【未解決事件】警察庁長官銃撃事件の発生から今年で30年…オウム信者の警視庁巡査長が一時犯行自供も時効成立の理由
時効直前の必死の捜査
凶器も、信用に足る供述も得られないまま、時効が近づくなか、時効前年の2009年、警視庁は改めて不起訴となった元巡査長への事情聴取を再開し、公安部幹部が直接話を聴くなどしたが、元巡査長は曖昧な供述を続けていた。 元巡査長のコートやメガネ、マスク、机などからは、拳銃を発砲したときに出る火薬の成分の一部などが検出されたことがわかっていたが、元巡査長は「コートは人に貸しただけで、自分はやっていない」と容疑を否認。 さらに時効直前の2010年の1月には、当時収監中だった松本元死刑囚に、事情聴取を要請したが、自分の房から出ることを拒否したため、実現しないままに終わった。 死刑囚への事情聴取は極めて異例だった上、そもそも警視庁が松本元死刑囚に接触するのは、2004年以来だったため、注目を浴びた。
時効成立後に…
2010年3月30日、事件発生から15年が経ったこの日、延べ50万人の捜査員を投入し、懸命の捜査を続けてきた警視庁は犯人逮捕には至らず、時効が成立した。 警視庁の当時の公安部長は、異例とも言える時効成立後の会見を行い、次のように発言した。 「事件が未解決に終わった理由につきましては私どもの力が及ばなかったということに尽きる。
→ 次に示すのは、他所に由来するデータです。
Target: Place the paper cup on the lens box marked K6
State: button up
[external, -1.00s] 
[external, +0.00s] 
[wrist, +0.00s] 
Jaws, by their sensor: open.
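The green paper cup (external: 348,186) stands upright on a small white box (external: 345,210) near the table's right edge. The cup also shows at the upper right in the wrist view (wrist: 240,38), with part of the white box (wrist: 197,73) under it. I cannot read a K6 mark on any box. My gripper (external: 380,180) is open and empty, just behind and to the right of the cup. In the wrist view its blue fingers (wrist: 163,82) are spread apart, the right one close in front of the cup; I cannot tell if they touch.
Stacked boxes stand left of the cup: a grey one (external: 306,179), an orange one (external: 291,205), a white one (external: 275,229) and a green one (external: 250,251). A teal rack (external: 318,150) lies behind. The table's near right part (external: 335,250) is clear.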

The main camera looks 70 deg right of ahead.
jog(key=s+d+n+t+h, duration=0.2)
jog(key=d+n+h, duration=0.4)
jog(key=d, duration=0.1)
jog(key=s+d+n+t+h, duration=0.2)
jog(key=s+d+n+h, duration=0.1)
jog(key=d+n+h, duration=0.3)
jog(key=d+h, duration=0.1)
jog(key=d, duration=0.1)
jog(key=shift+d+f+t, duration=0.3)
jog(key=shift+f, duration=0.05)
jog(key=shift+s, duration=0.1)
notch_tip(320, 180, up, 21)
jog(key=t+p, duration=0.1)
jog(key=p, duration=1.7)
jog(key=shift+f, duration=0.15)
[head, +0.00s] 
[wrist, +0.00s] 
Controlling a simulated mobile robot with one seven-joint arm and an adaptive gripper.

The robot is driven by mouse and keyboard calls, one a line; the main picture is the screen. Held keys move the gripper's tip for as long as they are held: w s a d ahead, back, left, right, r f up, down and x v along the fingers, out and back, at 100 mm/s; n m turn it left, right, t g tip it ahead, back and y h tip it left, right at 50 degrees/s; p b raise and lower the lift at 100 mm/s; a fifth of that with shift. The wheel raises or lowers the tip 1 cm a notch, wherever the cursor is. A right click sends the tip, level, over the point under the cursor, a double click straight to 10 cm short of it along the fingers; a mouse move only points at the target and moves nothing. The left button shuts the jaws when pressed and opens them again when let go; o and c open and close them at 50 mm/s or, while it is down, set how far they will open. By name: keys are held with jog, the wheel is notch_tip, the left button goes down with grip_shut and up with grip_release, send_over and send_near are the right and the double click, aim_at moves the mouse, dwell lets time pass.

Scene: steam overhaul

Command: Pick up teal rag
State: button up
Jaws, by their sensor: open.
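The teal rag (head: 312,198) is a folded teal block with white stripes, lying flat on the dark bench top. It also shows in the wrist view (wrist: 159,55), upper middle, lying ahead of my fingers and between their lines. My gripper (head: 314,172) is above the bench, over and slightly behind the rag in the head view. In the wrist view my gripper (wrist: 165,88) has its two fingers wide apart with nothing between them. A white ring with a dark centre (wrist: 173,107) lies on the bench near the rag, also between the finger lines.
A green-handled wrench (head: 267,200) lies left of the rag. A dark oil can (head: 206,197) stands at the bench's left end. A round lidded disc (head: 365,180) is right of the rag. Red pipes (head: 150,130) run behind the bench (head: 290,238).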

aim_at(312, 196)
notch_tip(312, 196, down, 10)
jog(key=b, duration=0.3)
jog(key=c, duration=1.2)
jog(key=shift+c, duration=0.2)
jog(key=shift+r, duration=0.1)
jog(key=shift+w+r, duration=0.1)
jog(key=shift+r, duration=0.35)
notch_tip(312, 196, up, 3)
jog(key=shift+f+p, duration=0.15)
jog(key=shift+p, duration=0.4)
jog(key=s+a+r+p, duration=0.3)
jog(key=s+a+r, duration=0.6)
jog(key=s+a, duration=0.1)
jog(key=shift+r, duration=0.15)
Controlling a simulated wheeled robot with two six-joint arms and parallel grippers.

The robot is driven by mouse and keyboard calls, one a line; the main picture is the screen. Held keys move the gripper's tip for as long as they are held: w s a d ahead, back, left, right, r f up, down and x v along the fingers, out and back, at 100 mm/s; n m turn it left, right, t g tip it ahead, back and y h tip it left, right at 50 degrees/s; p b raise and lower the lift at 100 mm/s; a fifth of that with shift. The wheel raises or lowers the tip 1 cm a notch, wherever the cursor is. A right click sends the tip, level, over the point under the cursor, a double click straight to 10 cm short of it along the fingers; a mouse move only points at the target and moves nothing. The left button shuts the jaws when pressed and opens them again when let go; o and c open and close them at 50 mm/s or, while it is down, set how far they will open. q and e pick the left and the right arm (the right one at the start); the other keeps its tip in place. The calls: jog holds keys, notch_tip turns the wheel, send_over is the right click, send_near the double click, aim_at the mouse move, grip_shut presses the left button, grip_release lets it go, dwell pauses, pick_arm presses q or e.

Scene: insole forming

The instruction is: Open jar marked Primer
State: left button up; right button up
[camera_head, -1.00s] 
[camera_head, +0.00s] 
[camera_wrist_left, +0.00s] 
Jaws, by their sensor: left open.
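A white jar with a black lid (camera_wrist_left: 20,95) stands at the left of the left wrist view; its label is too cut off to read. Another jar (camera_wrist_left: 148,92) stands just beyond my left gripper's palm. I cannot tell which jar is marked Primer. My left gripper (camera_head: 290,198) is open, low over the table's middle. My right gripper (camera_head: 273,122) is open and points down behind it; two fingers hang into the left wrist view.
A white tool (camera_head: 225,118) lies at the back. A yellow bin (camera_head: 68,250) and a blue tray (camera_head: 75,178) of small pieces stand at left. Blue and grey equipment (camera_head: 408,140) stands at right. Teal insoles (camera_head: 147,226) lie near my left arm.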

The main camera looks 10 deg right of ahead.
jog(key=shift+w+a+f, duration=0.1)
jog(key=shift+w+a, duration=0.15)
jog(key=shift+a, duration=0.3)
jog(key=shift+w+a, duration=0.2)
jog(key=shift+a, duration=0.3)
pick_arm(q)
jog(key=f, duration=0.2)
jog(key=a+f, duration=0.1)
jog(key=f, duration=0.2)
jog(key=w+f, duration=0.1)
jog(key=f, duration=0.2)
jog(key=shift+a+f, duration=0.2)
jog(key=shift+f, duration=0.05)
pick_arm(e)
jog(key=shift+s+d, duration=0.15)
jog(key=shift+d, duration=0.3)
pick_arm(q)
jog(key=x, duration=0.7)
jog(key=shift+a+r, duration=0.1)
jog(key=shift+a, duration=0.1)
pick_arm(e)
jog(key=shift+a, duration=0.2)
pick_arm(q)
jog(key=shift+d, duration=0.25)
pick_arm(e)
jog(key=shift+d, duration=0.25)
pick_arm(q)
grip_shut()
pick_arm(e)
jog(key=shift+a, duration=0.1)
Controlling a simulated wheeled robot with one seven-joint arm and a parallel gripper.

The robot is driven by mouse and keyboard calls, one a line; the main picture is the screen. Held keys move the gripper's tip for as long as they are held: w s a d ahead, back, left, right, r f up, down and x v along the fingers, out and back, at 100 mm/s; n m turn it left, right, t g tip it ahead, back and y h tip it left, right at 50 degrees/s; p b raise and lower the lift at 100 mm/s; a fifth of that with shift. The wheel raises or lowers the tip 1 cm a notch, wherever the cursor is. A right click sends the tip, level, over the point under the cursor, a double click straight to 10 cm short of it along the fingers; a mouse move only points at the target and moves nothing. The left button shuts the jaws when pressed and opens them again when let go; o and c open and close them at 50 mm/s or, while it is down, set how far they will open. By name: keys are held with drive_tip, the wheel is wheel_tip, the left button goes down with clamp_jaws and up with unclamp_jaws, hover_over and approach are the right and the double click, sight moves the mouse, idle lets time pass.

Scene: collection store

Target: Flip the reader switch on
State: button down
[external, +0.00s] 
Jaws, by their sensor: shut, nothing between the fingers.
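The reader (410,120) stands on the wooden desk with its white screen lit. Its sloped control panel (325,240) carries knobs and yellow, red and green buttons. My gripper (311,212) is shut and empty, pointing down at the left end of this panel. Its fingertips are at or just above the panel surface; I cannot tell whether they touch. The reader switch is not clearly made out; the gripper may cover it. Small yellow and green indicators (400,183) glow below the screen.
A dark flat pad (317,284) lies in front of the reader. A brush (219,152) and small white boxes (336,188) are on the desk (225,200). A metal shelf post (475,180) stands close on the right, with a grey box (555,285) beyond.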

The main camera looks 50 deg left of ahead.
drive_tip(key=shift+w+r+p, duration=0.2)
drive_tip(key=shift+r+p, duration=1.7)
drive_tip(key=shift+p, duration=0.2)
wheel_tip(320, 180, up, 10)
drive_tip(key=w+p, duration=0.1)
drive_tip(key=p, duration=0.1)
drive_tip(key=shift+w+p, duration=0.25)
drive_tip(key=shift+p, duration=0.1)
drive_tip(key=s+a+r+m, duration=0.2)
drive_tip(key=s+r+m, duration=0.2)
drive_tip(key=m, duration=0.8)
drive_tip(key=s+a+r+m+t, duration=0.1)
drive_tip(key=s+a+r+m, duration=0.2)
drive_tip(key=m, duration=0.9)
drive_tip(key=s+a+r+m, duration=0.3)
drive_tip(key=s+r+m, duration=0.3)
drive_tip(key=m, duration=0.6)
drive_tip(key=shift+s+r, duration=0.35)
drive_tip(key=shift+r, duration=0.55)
これまでの捜査結果からこの事件はオウム真理教の信者グループが教祖の意思の元に組織的計画的に敢行したテロであったと認めました」 オウム真理教による組織的なテロであるとする見解を発表し、14ページに及ぶ捜査結果をホームページ上で公開したのだ。 これに対し、オウム真理教から名前を変えた「アレフ」は、「確たる証拠もなく、教団による組織的犯行と結論付けていて、極めて不公正」などとして、ホームページからの削除を要請。 また「捜査結果を公表したのは名誉毀損にあたる」などとして、東京都と当時の警視総監に対し損害賠償などを求める裁判を起こし、東京都がアレフに対し100万円の支払いを命じる判決が確定した。